▸ **Exercise requirements**
Take the line containing "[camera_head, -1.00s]", the line containing "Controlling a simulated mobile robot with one", and all lines between them, and transcribe them exactly. Leave out pictures.

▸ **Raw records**
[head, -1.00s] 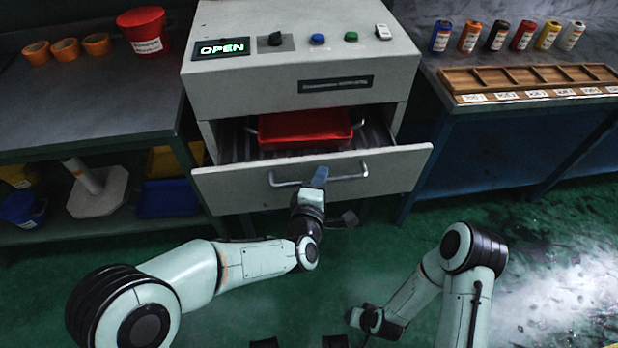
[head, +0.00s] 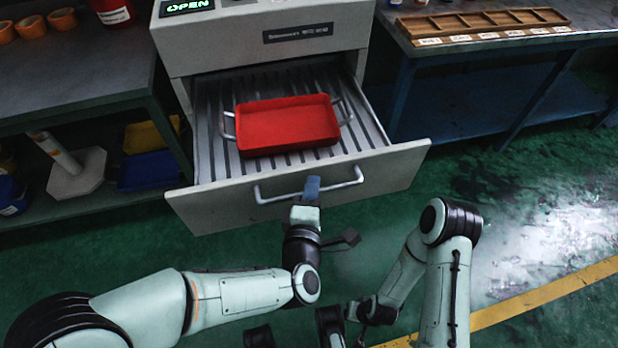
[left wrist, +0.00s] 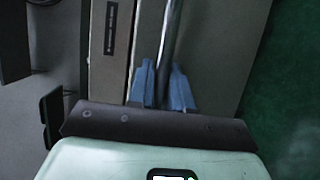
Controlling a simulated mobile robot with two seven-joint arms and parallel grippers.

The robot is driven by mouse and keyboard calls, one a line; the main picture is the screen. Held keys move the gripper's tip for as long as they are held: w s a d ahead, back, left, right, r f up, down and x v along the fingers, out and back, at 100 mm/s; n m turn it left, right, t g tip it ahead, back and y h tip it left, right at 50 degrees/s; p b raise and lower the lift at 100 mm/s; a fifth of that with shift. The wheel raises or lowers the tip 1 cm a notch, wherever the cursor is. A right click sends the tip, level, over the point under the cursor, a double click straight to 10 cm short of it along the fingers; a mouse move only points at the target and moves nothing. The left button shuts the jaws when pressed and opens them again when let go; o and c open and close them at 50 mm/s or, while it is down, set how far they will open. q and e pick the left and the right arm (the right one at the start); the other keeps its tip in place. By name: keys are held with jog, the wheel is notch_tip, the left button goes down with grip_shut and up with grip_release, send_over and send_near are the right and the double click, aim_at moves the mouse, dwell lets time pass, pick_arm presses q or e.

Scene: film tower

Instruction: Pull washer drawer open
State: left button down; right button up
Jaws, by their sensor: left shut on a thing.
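The washer drawer (head: 400,163) is a grey box pulled well out of the grey washer (head: 262,40). Its silver bar handle (head: 345,184) runs across the front. My left gripper (head: 312,186) is shut on the handle near its middle. In the left wrist view, the blue fingers (left wrist: 163,88) sit on both sides of the handle bar (left wrist: 170,40). A red tray (head: 287,124) with two side handles rests on the slatted bottom of the drawer. My right arm is folded at the lower right; its fingertips cannot be made out.
A left bench (head: 70,85) holds orange rolls and a red bucket (head: 113,10), with a lower shelf of bins. A right bench (head: 395,30) carries a wooden divided tray (head: 480,24). The green floor is open to the right, with a yellow line (head: 545,292).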

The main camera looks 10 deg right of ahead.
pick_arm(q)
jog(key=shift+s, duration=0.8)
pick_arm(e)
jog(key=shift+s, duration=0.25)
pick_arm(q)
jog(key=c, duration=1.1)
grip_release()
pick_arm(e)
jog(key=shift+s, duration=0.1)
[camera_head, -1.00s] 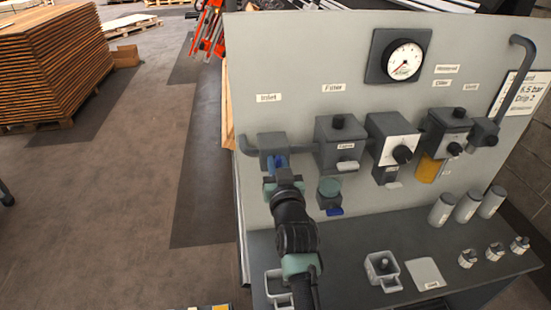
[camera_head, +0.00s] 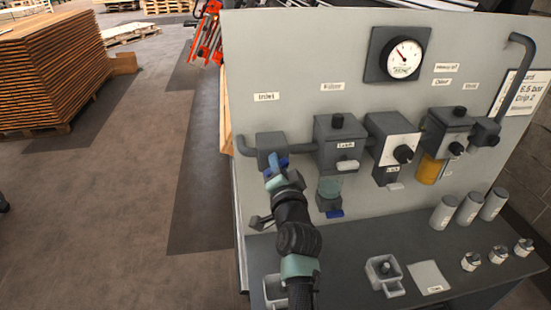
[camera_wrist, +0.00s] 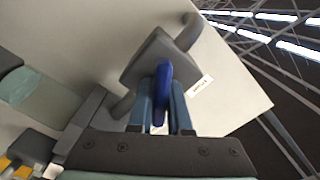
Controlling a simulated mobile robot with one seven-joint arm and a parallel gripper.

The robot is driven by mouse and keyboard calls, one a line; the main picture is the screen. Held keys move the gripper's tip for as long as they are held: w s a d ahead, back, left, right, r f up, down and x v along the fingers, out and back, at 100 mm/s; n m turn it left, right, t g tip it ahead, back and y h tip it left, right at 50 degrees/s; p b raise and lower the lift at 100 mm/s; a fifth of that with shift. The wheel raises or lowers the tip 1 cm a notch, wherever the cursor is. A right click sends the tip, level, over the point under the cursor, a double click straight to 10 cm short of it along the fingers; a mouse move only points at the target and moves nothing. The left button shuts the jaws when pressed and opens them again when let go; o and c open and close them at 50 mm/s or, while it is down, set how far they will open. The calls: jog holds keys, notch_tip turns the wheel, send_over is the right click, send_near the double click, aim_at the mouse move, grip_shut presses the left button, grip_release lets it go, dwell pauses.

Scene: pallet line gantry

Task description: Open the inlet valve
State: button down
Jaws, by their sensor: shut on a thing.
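The inlet valve (camera_head: 271,146) is a grey block on the pipe at the left of the panel, under a small label. Its blue handle (camera_wrist: 161,92) is between the two blue-grey fingers of my gripper (camera_wrist: 160,112) in the wrist view, and the gripper is shut on it. The valve's grey body (camera_wrist: 155,58) shows just beyond the fingers. In the head view my gripper (camera_head: 275,172) reaches up to the front of the valve from below and hides part of the handle.
A round gauge (camera_head: 404,58) is above. A dark shelf (camera_head: 345,240) below holds canisters, fittings and a square cup (camera_head: 384,272). Open floor lies left.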

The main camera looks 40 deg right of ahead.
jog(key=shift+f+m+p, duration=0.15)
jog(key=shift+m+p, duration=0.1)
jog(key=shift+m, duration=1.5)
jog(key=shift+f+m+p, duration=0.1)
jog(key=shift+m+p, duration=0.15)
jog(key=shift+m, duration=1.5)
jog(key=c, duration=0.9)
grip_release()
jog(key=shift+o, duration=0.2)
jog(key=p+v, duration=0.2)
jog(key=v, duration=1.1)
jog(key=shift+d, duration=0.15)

▸ **Answer for the task**
[camera_head, -1.00s] 
[camera_head, +0.00s] 
[camera_wrist, +0.00s] 
Controlling a simulated mobile robot with one seven-joint arm and a parallel gripper.

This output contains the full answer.